Таков он и на сохранившихся портретах: серьёзен, неулыбчив и вместе с тем уютен, светел какой-то внутренней добротой. Таким его воспринимали современники, таким изображали мемуаристы. Устойчивые эпитеты: «тёплый», «искренний», «мягкий», «детский», «милый», «печальный». В молодёжных аудиториях поэта встречали неизменными овациями, первым делом требуя прочитать его юношеское «Вперёд!» В частной жизни он оставался настоящим русским писателем: любителем неспешных прогулок и многочасовых застольных разговоров. Литератором по преимуществу и по призванию. Двенадцать лет, до самого закрытия в 1884 году, он отдал журналу «Отечественные записки». Позже редактировал «Северный вестник», когда тот ещё не стал прибежищем молодых русских модернистов, а был направляем «народником» Н. Михайловским.
Плещеев много возился с молодыми: буквально за руку втащил в литературу «простолюдина» Ивана Сурикова («Степь да степь кругом…», «Что стоишь, качаясь, тонкая рябина…»), неустанно помогал С. Надсону, считая его голос самым важным в тогдашней поэзии, влюблённо печатал Чехова. Именно в «Северном вестнике» была опубликована чеховская «Степь» – первый опыт писателя в большой форме. Чехов, предлагая повесть, боялся провала – Плещеев же всячески ободрял его, не забывая рекламировать «Степь» на всех петербургских углах. «Мой милый поэт», – обращался Чехов к Плещееву в письмах. Опекал он и будущих модернистов: Мережковского, Гиппиус. «Ты лучший друг для нас, для русской молодёжи,/ Для тех, кого ты звал «Вперёд, вперёд!»…» – такими словами откликнулся Мережковский на смерть поэта в 1893 году.
Плещеев иногда устало вздыхал в кругу собеседников: «Хоть перед смертью уехать бы за границу, увидеть солнце и море, подышать вольным воздухом…» Судьба блеснула «улыбкою прощальной» на «закат» поэта. В 1890 году он получил после смерти дальнего родственника огромное наследство и с тех пор жил по преимуществу в Европе. Но и там, наслаждаясь «ликующей природой» где-нибудь в Ницце, он оставался собой. «В плеске волн и в шуме листьев,/ В песне ветра в час ночной/ Слышу плач я о невзгоде/ Стороны моей родной!..» – писал Плещеев в одном из последних своих стихотворений.
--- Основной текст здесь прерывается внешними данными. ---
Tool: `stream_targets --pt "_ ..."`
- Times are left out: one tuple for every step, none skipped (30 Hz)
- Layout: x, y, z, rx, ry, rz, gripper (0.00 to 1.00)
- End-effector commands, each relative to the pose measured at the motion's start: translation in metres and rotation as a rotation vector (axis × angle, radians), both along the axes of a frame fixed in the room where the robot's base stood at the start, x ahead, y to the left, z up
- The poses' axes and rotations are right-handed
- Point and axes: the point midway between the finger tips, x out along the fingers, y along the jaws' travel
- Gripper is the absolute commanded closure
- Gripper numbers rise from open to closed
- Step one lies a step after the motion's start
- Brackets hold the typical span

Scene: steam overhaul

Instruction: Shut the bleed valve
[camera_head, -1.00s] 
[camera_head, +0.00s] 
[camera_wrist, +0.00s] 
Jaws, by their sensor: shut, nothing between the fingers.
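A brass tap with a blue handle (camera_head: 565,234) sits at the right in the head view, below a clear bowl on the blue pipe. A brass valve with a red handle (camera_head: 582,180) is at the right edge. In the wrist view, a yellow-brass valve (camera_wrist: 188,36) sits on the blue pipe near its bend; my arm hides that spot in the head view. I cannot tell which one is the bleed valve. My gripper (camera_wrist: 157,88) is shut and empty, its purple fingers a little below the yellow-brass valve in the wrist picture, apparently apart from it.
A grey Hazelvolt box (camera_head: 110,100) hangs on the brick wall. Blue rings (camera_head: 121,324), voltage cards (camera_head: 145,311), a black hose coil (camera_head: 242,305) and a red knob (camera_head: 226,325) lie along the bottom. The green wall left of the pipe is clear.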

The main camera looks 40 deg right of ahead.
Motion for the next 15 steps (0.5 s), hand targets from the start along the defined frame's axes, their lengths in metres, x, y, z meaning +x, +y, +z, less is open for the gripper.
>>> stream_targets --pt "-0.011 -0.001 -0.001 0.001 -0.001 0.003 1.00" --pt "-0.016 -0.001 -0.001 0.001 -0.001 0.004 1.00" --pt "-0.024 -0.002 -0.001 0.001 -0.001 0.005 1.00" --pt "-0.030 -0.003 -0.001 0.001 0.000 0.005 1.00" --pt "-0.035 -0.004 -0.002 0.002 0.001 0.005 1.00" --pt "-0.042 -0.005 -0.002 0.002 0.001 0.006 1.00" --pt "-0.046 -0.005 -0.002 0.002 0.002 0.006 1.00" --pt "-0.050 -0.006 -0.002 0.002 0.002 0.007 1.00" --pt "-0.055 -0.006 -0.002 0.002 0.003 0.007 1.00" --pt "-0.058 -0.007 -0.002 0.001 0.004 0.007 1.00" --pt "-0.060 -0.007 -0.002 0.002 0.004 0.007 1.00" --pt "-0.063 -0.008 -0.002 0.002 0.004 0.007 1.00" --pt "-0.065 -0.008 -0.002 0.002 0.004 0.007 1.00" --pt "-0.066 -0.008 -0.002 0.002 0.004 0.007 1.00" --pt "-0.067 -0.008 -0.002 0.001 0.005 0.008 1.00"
Умер он в 1893 году в Париже.
Интересно: литературная история Плещеева обрела кольцевую композицию – уходил он из жизни, как и начинал, в поэтическом «промежутке». Тогдашняя русская поэзия замерла в ожидании новых бунтарей, которые вскоре не замедлили появиться. И которые (Мережковский, Бальмонт, Блок) неизменно поминали своего предшественника добрым словом.